#### [What to do]
Only the lines from the start up to and including the line containing "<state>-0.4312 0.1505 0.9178" should be repeated, word for word.

#### [Dataset section]
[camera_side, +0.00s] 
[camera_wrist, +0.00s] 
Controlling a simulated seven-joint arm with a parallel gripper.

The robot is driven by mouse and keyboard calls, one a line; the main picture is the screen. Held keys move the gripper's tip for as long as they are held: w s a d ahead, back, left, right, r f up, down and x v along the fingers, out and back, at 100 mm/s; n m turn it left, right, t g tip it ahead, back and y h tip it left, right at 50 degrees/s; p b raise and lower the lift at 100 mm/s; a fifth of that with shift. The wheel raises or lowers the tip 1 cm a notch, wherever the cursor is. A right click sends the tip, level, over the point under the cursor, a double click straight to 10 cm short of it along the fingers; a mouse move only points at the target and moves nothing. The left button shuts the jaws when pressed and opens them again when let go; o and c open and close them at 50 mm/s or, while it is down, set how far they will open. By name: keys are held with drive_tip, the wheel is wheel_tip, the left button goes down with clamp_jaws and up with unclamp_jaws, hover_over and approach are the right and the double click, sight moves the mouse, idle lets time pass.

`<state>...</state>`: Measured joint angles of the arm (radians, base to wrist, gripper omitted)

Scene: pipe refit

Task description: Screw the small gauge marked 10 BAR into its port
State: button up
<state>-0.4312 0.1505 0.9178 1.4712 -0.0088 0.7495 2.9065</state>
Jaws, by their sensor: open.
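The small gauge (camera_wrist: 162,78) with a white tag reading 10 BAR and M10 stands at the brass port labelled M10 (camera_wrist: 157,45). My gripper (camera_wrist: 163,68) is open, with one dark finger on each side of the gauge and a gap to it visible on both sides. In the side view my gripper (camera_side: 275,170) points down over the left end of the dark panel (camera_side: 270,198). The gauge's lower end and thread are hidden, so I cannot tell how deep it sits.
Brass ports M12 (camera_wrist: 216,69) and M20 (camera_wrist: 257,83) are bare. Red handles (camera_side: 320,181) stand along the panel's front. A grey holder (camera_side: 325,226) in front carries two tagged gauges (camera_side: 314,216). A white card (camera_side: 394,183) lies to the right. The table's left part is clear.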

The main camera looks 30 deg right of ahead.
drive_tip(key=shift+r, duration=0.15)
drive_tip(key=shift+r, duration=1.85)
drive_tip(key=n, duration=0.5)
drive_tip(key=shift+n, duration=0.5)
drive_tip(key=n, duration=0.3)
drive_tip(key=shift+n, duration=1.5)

#### [The result]
[camera_side, +0.00s] 
[camera_wrist, +0.00s] 
Controlling a simulated seven-joint arm with a parallel gripper.

The robot is driven by mouse and keyboard calls, one a line; the main picture is the screen. Held keys move the gripper's tip for as long as they are held: w s a d ahead, back, left, right, r f up, down and x v along the fingers, out and back, at 100 mm/s; n m turn it left, right, t g tip it ahead, back and y h tip it left, right at 50 degrees/s; p b raise and lower the lift at 100 mm/s; a fifth of that with shift. The wheel raises or lowers the tip 1 cm a notch, wherever the cursor is. A right click sends the tip, level, over the point under the cursor, a double click straight to 10 cm short of it along the fingers; a mouse move only points at the target and moves nothing. The left button shuts the jaws when pressed and opens them again when let go; o and c open and close them at 50 mm/s or, while it is down, set how far they will open. By name: keys are held with drive_tip, the wheel is wheel_tip, the left button goes down with clamp_jaws and up with unclamp_jaws, hover_over and approach are the right and the double click, sight moves the mouse, idle lets time pass.

`<state>...</state>`: Measured joint angles of the arm (radians, base to wrist, gripper omitted)

Scene: pipe refit

Task description: Screw the small gauge marked 10 BAR into its port
State: button up
<state>-0.4312 0.1505 0.9178 1.4712 -0.0088 0.7495 2.9065</state>

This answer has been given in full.